Han Yu was the premier prose stylist of the time. Staunchly opposed to Buddhism, Han Yu tried to reassert the primacy of Confucianism. He emphasized the writings of Mencius and of the
Daxue
(Great Learning) section of the
Liji
, the early ritual text. To him, the object of philosophical and literary discourse was the explication of Confucian beliefs and morality and their dissemination. Literature had an obligation to foster the spread of Confucian doctrines. His staunch support of Confucianism in the face of a powerful Buddhist establishment earned him the plaudits of the founders of Neo-Confucianism in the Song dynasty, contributing further to his renown as a champion of the traditional morality. In his own time, however, his bitter critique of Buddhism and of corrupt court officials led to his banishment to an isolated region in south China. Beyond his specific policy objectives, he also supported the use of the old prose style (
guwen
) employed in the Confucian classics. He proposed restoration of the simple, unadorned language and lack of embellishments characteristic of the classical works. Objecting to the more elaborate and attention-attracting writing styles of the recent past, he opted for traditional prose untainted by artifice and by needlessly complex verbiage. His own essays satirized avaricious and exploitative officials and so-called great men of his times. Like other scholars of his era, he also dabbled in poetry. Although he never achieved the renown of his predecessors Li Bo and Du Fu, he used his poems to accentuate his support for Confucian doctrines, his nostalgia for the classical era, and his yearning for a restoration of the traditional prose style.

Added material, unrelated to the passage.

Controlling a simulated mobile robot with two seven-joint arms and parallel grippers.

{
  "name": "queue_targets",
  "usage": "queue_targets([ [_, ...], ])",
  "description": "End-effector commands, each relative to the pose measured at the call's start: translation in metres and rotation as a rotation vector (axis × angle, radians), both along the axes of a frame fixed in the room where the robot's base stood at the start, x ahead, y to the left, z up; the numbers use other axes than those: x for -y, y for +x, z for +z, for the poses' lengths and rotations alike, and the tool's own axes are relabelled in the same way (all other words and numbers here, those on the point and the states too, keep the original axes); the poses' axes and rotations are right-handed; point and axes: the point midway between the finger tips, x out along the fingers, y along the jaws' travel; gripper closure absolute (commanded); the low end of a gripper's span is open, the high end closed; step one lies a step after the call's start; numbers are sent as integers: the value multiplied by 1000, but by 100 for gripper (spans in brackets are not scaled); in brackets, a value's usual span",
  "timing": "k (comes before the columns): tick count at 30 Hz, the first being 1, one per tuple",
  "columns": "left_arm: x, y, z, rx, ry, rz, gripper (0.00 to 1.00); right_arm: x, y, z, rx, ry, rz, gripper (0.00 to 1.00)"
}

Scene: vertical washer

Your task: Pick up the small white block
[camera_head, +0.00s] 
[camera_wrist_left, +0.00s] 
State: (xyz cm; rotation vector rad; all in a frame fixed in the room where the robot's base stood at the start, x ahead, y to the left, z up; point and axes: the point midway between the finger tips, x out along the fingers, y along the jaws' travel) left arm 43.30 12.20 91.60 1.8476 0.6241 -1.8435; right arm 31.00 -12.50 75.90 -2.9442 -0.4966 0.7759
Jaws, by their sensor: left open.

The art of fiction flourished during the Tang. The earliest and somewhat rudimentary stories had appeared during the Six Dynasties period, but the Tang witnessed significant developments. Many stories diverged from the earlier tales, which had emphasized the supernatural; instead they were more realistic, though some had fantastic elements. Love stories abounded, and a common theme was the sad fate of courtesans and concubines who were betrayed by their former patrons or lovers. Accounts of great swordsmen and swordswomen made up still another popular genre, with these courageous figures performing amazing feats of derring-do. It would have been unusual if Buddhism, with its striking influence during this time, had not inspired stories. Thus, the cache of texts in the Buddhist caves at Dunhuang contains simple stories illustrating basic Buddhist principles.

The development of a similarly simple theater was presaged by singing, dancing, and acrobatics productions. Performances by central Asian ­dancers, musicians, mimes, acrobats, and magicians were popular, and culminated in the creation of playlets. These dancers may also have initiated the practice of foot-binding, which will be discussed later. The Tang court recruited attractive and talented young people and trained them on the palace grounds in singing, dancing, and acting. However, a full-fledged theater, with a repertoire of ­carefully crafted plays, did not develop for ­several centuries.

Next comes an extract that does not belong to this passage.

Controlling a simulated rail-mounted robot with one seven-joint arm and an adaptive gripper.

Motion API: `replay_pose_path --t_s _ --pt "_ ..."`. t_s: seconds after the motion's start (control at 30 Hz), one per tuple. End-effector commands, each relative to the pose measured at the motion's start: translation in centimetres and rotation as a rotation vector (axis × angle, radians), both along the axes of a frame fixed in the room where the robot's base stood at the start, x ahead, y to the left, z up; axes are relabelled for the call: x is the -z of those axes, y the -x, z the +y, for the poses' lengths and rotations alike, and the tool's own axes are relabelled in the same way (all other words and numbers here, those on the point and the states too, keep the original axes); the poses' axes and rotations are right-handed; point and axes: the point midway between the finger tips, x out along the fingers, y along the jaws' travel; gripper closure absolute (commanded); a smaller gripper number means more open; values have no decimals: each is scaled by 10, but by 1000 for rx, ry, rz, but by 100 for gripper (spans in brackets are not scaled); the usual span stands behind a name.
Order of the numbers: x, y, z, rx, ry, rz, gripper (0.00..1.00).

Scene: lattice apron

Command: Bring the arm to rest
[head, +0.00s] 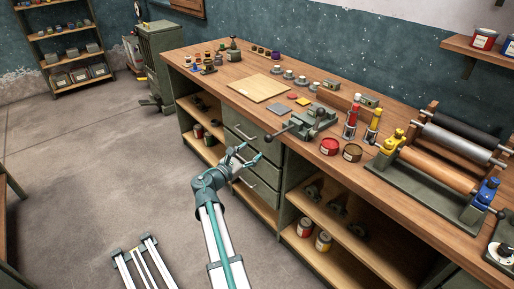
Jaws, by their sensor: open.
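My gripper (248,156) is at the end of my teal and white arm, in front of the workbench drawers in the middle of the head view. It is open, and I see nothing between its fingers. It appears apart from the bench, though the gap to the drawer fronts is hard to judge. My arm reaches up from the bottom of the view, with the wrist bent toward the bench.
The wooden workbench (222,83) carries a vise (305,122), tins, a board (258,88) and a roller press (440,165). Its open shelves (335,222) hold cans. A shelf rack (67,45) stands at the back left. The floor (95,150) at left is mostly clear.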

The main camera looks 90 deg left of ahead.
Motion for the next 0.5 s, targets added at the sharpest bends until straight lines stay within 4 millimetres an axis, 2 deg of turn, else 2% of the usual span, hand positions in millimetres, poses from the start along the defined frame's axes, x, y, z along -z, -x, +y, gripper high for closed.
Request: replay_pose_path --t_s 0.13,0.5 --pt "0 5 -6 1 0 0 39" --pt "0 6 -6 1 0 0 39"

Although not as significant in terms of science and technology as the ­subsequent Song dynasty, the Tang witnessed some development. Daoist adepts, who dabbled in alchemy, stumbled upon discoveries in chemistry. Elaborate engineering and irrigation works resulted in new understandings of mechanical engineering. However, the most significant development was the invention of printing. Some texts may have been reproduced earlier, but great strides in technology and in the production and dissemination of printed texts occurred during the Tang. A substantial market for books had been generated by this time. Fervent Buddhists were eager to own copies of the sacred texts, and candidates for the civil-service examinations required reproductions of the classics for their studies. As China had had access to paper and ink for some time and had developed the technique of fashioning seals out of metal, the development of block printing did not require much of a technological breakthrough. Because the Chinese delighted in making rubbings of images and writings on stone and bronze, they were primed for the evolution of a technique for reproducing texts. Early examples of Chinese block printing deriving from the sixth century have been found in Korea; small charms dated 764 were printed in Japan; and the
Diamond Sutra
, a major Buddhist text that used to be considered the earliest printed text found in China, dated 868, was found in the Dunhuang caves. The development of printing in the Tang laid the foundations for large-scale printing of multivolume texts that were disseminated on a wide scale during the Song dynasty.